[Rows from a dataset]
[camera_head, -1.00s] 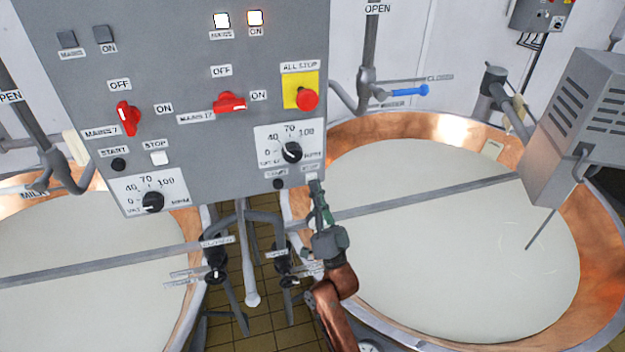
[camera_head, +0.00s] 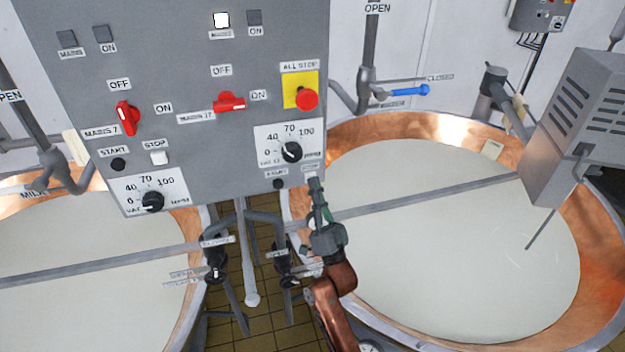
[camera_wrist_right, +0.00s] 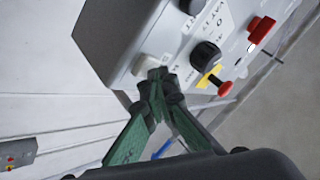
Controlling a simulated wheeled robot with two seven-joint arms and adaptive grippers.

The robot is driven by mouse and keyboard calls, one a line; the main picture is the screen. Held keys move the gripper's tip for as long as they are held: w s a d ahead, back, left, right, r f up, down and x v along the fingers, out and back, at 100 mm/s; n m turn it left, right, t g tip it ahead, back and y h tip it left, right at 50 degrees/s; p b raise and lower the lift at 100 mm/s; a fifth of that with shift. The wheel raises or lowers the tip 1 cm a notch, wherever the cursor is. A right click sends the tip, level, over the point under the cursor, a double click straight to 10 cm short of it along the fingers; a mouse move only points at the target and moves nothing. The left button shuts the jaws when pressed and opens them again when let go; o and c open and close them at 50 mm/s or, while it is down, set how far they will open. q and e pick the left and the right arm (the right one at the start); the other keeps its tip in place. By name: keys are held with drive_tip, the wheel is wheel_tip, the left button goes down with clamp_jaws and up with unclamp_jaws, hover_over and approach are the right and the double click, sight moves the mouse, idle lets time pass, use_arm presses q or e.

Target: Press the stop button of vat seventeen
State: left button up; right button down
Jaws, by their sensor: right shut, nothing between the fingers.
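The grey control panel (camera_head: 200,50) hangs at the upper left in the head view. Vat seventeen's stop button lies at the panel's lower right corner, hidden behind my fingertips in the head view. In the right wrist view a pale button (camera_wrist_right: 145,67) partly shows at the fingertips. My right gripper (camera_head: 315,184) is shut and empty, its tips at the button and seemingly touching it. The right wrist view shows the green fingers (camera_wrist_right: 160,74) together there. The black start button (camera_head: 278,183) is just left. Vat seventeen's ON lamp (camera_head: 255,18) is dark. My left gripper is out of view.
Vat seventeen's dial knob (camera_head: 291,152), red mains switch (camera_head: 229,102) and red all-stop button (camera_head: 307,98) are above the gripper. The MAINS lamp (camera_head: 221,20) is lit. A copper vat (camera_head: 430,128) fills the right; pipe valves (camera_head: 283,262) stand below the panel.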

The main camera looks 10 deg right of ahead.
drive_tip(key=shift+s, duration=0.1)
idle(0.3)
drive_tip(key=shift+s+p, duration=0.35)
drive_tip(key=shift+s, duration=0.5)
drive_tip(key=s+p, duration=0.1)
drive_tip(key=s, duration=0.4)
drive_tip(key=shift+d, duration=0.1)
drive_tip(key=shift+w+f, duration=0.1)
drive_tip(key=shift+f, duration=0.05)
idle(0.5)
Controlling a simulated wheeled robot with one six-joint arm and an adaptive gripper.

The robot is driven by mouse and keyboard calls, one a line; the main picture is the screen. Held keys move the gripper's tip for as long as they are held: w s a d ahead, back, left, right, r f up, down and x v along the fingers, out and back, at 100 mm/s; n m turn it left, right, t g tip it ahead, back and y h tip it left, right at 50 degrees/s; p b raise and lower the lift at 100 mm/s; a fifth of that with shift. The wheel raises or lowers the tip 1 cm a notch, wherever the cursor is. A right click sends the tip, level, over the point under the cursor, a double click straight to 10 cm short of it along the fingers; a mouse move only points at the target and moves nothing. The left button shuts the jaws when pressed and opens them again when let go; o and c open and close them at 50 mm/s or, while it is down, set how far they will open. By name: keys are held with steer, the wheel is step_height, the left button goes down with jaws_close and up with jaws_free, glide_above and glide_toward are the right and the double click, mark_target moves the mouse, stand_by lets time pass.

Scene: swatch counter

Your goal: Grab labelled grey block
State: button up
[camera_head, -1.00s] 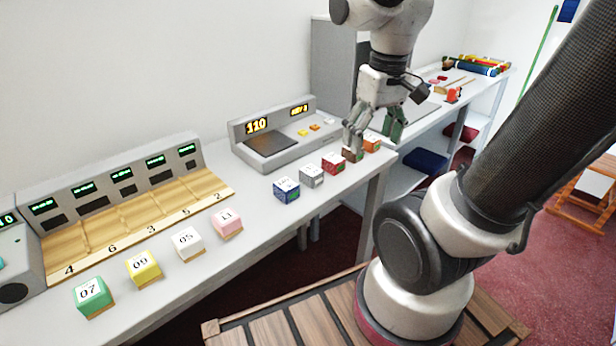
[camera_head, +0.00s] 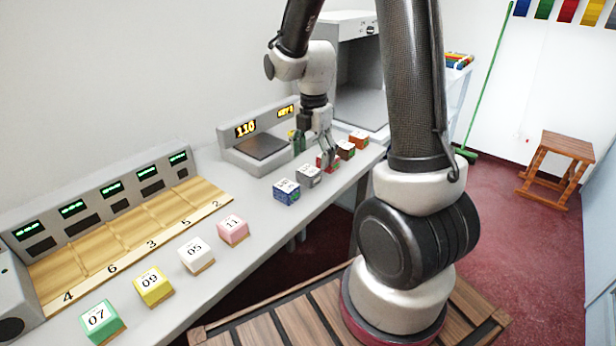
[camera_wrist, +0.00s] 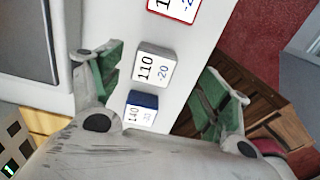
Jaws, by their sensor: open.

# Problem description
Retype the data above exactly; pictures are not part of the copy.

# Solution to this exercise
[camera_head, -1.00s] 
[camera_head, +0.00s] 
[camera_wrist_right, +0.00s] 
Controlling a simulated wheeled robot with two seven-joint arms and adaptive grippers.

The robot is driven by mouse and keyboard calls, one a line; the main picture is the screen. Held keys move the gripper's tip for as long as they are held: w s a d ahead, back, left, right, r f up, down and x v along the fingers, out and back, at 100 mm/s; n m turn it left, right, t g tip it ahead, back and y h tip it left, right at 50 degrees/s; p b raise and lower the lift at 100 mm/s; a fifth of that with shift. The wheel raises or lowers the tip 1 cm a notch, wherever the cursor is. A right click sends the tip, level, over the point under the cursor, a double click straight to 10 cm short of it along the fingers; a mouse move only points at the target and moves nothing. The left button shuts the jaws when pressed and opens them again when let go; o and c open and close them at 50 mm/s or, while it is down, set how far they will open. q and e pick the left and the right arm (the right one at the start); the other keeps its tip in place. By name: keys are held with drive_tip, the wheel is wheel_tip, the left button goes down with clamp_jaws and up with unclamp_jaws, hover_over and approach are the right and the double click, sight moves the mouse, idle lets time pass, use_arm presses q or e.

Target: Press the stop button of vat seventeen
State: left button up; right button down
Jaws, by their sensor: right shut, nothing between the fingers.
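The grey control panel (camera_head: 200,50) hangs at the upper left in the head view. Vat seventeen's stop button lies at the panel's lower right corner, hidden behind my fingertips in the head view. In the right wrist view a pale button (camera_wrist_right: 145,67) partly shows at the fingertips. My right gripper (camera_head: 315,184) is shut and empty, its tips at the button and seemingly touching it. The right wrist view shows the green fingers (camera_wrist_right: 160,74) together there. The black start button (camera_head: 278,183) is just left. Vat seventeen's ON lamp (camera_head: 255,18) is dark. My left gripper is out of view.
Vat seventeen's dial knob (camera_head: 291,152), red mains switch (camera_head: 229,102) and red all-stop button (camera_head: 307,98) are above the gripper. The MAINS lamp (camera_head: 221,20) is lit. A copper vat (camera_head: 430,128) fills the right; pipe valves (camera_head: 283,262) stand below the panel.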

The main camera looks 10 deg right of ahead.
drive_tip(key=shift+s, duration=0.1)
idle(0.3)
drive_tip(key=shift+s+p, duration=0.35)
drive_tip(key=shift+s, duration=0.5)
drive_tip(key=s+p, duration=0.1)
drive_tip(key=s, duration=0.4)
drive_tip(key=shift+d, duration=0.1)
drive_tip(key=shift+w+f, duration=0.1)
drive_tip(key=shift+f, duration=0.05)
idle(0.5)
Controlling a simulated wheeled robot with one six-joint arm and an adaptive gripper.

The robot is driven by mouse and keyboard calls, one a line; the main picture is the screen. Held keys move the gripper's tip for as long as they are held: w s a d ahead, back, left, right, r f up, down and x v along the fingers, out and back, at 100 mm/s; n m turn it left, right, t g tip it ahead, back and y h tip it left, right at 50 degrees/s; p b raise and lower the lift at 100 mm/s; a fifth of that with shift. The wheel raises or lowers the tip 1 cm a notch, wherever the cursor is. A right click sends the tip, level, over the point under the cursor, a double click straight to 10 cm short of it along the fingers; a mouse move only points at the target and moves nothing. The left button shuts the jaws when pressed and opens them again when let go; o and c open and close them at 50 mm/s or, while it is down, set how far they will open. By name: keys are held with steer, the wheel is step_height, the left button goes down with jaws_close and up with jaws_free, glide_above and glide_toward are the right and the double click, mark_target moves the mouse, stand_by lets time pass.

Scene: swatch counter

Your goal: Grab labelled grey block
State: button up
[camera_head, -1.00s] 
[camera_head, +0.00s] 
[camera_wrist, +0.00s] 
Jaws, by their sensor: open.

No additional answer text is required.